ここに目を止めたのが三國清三シェフだった。6年前、この肉の存在を知り生産者の顔が見たいと牧場を訪問した。開口一番、阿部さんはこう尋ねられたという。  「おまえのところの牛は3歳の雌の処女牛かって。おう、そうだって答えたのですが、それが日本を代表するフランス料理のシェフだと分かった時は感無量でした。自分の育てた肉の味をはじめて東京のプロが認めてくれた。今までの苦労が吹き飛びましたね」

旨い牛肉を作るこだわりが、周囲には偏屈に思われたこともあった。当時、3歳の雌の処女牛の味を知る人はほとんどいなかった。この地で牛飼いをはじめておよそ30年。いつかはこの味の真価をわかってくれる人が現れる。阿部さんにとってそれが信念だった。

アイヌの人々の知恵が牛を育てる

 食品を作っている意識で牛を育てるという阿部さんのこだわりはその育て方にある。えさは小麦やおからなどの植物性たんぱく質を中心に独自に配合。牛を育てるためだけに井戸を掘り、くみあげた地下水を与えている。畜産の世界では当たり前とされている医薬品は一切与えない。

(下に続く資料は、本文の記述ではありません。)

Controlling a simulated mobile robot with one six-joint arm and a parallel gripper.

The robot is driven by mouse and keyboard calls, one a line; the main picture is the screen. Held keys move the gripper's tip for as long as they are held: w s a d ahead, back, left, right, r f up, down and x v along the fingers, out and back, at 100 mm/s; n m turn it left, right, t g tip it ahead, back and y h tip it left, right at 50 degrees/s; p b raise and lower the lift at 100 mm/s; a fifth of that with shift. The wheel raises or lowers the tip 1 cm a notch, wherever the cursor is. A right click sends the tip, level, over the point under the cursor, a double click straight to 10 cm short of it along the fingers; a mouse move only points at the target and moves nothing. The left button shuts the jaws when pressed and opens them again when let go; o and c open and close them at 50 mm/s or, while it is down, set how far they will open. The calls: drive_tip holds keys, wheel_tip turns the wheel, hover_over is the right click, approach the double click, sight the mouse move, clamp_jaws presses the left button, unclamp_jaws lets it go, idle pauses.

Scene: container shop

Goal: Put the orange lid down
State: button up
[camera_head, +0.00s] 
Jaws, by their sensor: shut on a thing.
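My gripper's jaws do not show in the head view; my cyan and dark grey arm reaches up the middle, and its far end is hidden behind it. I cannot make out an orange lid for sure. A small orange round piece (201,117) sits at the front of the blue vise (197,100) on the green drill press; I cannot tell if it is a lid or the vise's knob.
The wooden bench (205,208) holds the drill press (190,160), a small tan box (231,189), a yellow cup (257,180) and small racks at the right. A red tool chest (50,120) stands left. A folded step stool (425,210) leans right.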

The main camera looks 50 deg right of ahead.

「幼い頃、貧しかったのでこの土地に暮らすアイヌの人に世話になりました。彼らは決して自然とケンカはしない。彼らの言葉でカムイチェップ(神の魚)と呼ぶ鮭は、身を食べた後、皮を使って耐雪効果のある靴を作っていました。彼らの営みには無駄がなくすべて自然の中にあるのです」

牛たちが下痢など胃腸をこわすと「シコロ」という木の皮を与える。これはアイヌに伝わる自然薬で、漢方では黄柏と呼ばれる。また、野生動物が広葉樹の森の腐葉土を好んで食べることも教わった。新陳代謝を活発化させる強壮剤だという。阿部さんは、肥育の過程で生まれる堆肥を有機肥料として牧草地へ戻す取り組みもおこなっている。

「アイヌの人々の知恵こそ、自然の循環システムを守り、化学物質による環境への負荷をかけないという現代のオーガニック精神に通じるんですよ」

幼い頃、雪山で遭難しかけた。凍傷で震える体をアイヌのおばあさんが服を脱ぎ地肌で温めてくれたという。あの時の肌の温もりは半世紀以上たった今でも忘れない。この白老の土地を愛し、この土地で育てる牛たちにも並々ならぬ愛情を注ぐ。

三國シェフとの出会いが縁となり、肉質等級4以上の3歳の雌の処女牛に屋号である阿部の性をつけ「あべ牛」とした。ただ旨いでなく北海道の風土に根ざしたもの作り。あの時、自分を助けてくれたアイヌのおばあさんへのささやかな恩返しでもある。